>> Start Source excerpt
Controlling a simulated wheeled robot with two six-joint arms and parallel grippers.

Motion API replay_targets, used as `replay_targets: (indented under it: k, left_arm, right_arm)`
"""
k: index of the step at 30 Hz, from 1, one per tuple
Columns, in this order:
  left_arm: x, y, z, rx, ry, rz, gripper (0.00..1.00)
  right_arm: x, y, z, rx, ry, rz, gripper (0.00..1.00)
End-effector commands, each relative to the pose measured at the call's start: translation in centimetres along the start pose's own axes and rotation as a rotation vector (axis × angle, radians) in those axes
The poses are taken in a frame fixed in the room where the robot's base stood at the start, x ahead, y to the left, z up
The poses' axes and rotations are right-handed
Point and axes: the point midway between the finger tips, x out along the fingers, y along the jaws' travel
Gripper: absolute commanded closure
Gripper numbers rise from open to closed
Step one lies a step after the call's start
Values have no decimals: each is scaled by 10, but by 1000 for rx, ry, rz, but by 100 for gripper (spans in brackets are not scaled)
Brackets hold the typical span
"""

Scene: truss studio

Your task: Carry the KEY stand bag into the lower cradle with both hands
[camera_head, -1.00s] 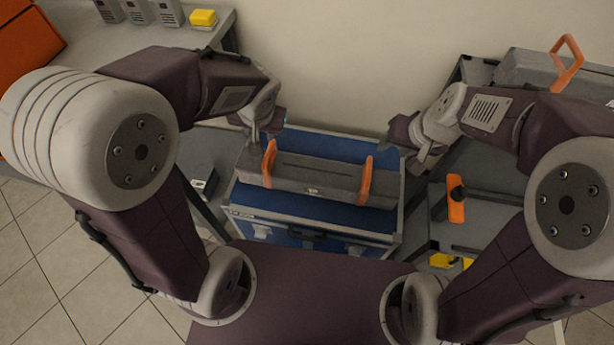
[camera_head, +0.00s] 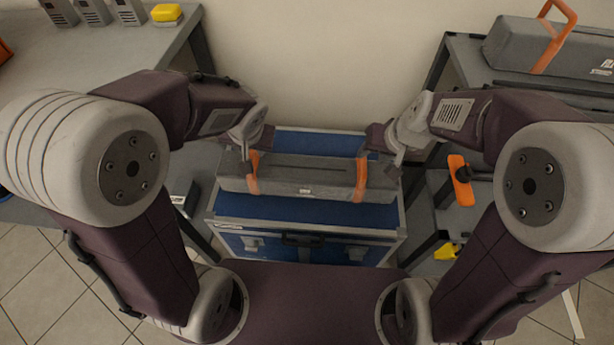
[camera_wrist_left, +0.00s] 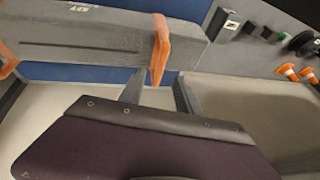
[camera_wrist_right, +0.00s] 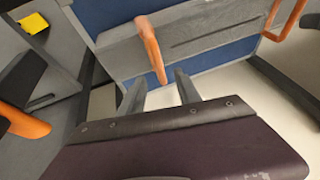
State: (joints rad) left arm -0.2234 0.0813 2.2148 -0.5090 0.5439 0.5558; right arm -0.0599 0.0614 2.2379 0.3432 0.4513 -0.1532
>> End Source excerpt
*Instruction*
Return the material exactly as given, apart from the pictures.

*Task solution*
Controlling a simulated wheeled robot with two six-joint arms and parallel grippers.

Motion API replay_targets, used as `replay_targets: (indented under it: k, left_arm, right_arm)`
"""
k: index of the step at 30 Hz, from 1, one per tuple
Columns, in this order:
  left_arm: x, y, z, rx, ry, rz, gripper (0.00..1.00)
  right_arm: x, y, z, rx, ry, rz, gripper (0.00..1.00)
End-effector commands, each relative to the pose measured at the call's start: translation in centimetres along the start pose's own axes and rotation as a rotation vector (axis × angle, radians) in those axes
The poses are taken in a frame fixed in the room where the robot's base stood at the start, x ahead, y to the left, z up
The poses' axes and rotations are right-handed
Point and axes: the point midway between the finger tips, x out along the fingers, y along the jaws' travel
Gripper: absolute commanded closure
Gripper numbers rise from open to closed
Step one lies a step after the call's start
Values have no decimals: each is scaled by 10, but by 1000 for rx, ry, rz, but by 100 for gripper (spans in brackets are not scaled)
Brackets hold the typical span
"""

Scene: truss studio

Your task: Carry the KEY stand bag into the lower cradle with both hands
[camera_head, -1.00s] 
[camera_head, +0.00s] 
[camera_wrist_left, +0.00s] 
[camera_wrist_right, +0.00s] 
State: (joints rad) left arm -0.2234 0.0813 2.2148 -0.5090 0.5439 0.5558; right arm -0.0599 0.0614 2.2379 0.3432 0.4513 -0.1532

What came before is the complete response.